§ **Work to do**
Return the lines that follow, exactly as they appear, from the first through the one containing "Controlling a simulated"; no pictures are to be included.

§ **Available data**
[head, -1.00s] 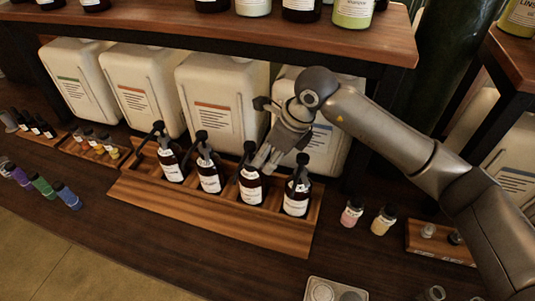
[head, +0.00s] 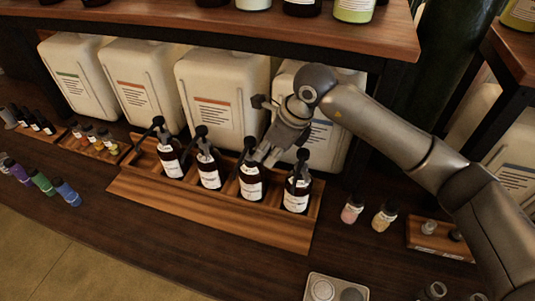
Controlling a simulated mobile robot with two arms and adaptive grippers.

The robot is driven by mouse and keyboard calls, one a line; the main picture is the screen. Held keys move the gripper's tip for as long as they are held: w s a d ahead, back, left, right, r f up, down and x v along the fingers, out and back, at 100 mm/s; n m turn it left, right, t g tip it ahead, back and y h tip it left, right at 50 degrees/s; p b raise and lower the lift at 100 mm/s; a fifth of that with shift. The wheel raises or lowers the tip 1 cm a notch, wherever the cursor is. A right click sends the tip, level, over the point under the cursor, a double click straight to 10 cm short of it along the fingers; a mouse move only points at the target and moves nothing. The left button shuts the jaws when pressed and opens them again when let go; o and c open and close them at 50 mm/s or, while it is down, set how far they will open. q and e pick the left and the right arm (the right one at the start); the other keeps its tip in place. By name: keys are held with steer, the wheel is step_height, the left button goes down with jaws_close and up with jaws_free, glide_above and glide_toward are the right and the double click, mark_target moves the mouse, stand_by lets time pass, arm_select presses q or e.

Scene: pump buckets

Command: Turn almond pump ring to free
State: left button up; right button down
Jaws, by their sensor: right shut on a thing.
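Several dark brown pump bottles with white labels and black pump heads stand upright in a wooden rack (head: 212,213). From left to right they are the first bottle (head: 170,161), the second bottle (head: 209,175), the third bottle (head: 250,186) and the rightmost bottle (head: 297,195). The labels are too small to read, so I cannot tell which is almond. My right gripper (head: 262,157) is shut on the pump collar of the third bottle, coming in from the upper right. Its fingers partly hide the collar. My left gripper is not in view.
Large white canisters (head: 215,105) stand close behind the rack, under a wooden shelf (head: 300,30). The rightmost bottle's pump is close beside my right gripper. Small jars (head: 352,208) stand to the right.

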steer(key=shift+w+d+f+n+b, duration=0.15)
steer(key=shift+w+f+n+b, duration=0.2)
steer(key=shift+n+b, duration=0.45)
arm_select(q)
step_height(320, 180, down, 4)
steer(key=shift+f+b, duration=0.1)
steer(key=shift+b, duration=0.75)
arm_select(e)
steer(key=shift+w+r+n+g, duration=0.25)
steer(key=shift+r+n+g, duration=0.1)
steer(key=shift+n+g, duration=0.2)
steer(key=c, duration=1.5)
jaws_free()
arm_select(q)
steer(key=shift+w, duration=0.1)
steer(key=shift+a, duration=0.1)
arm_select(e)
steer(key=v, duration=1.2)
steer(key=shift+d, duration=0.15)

§ **Solution to this problem**
[head, -1.00s] 
[head, +0.00s] 
Controlling a simulated mobile robot with two arms and adaptive grippers.

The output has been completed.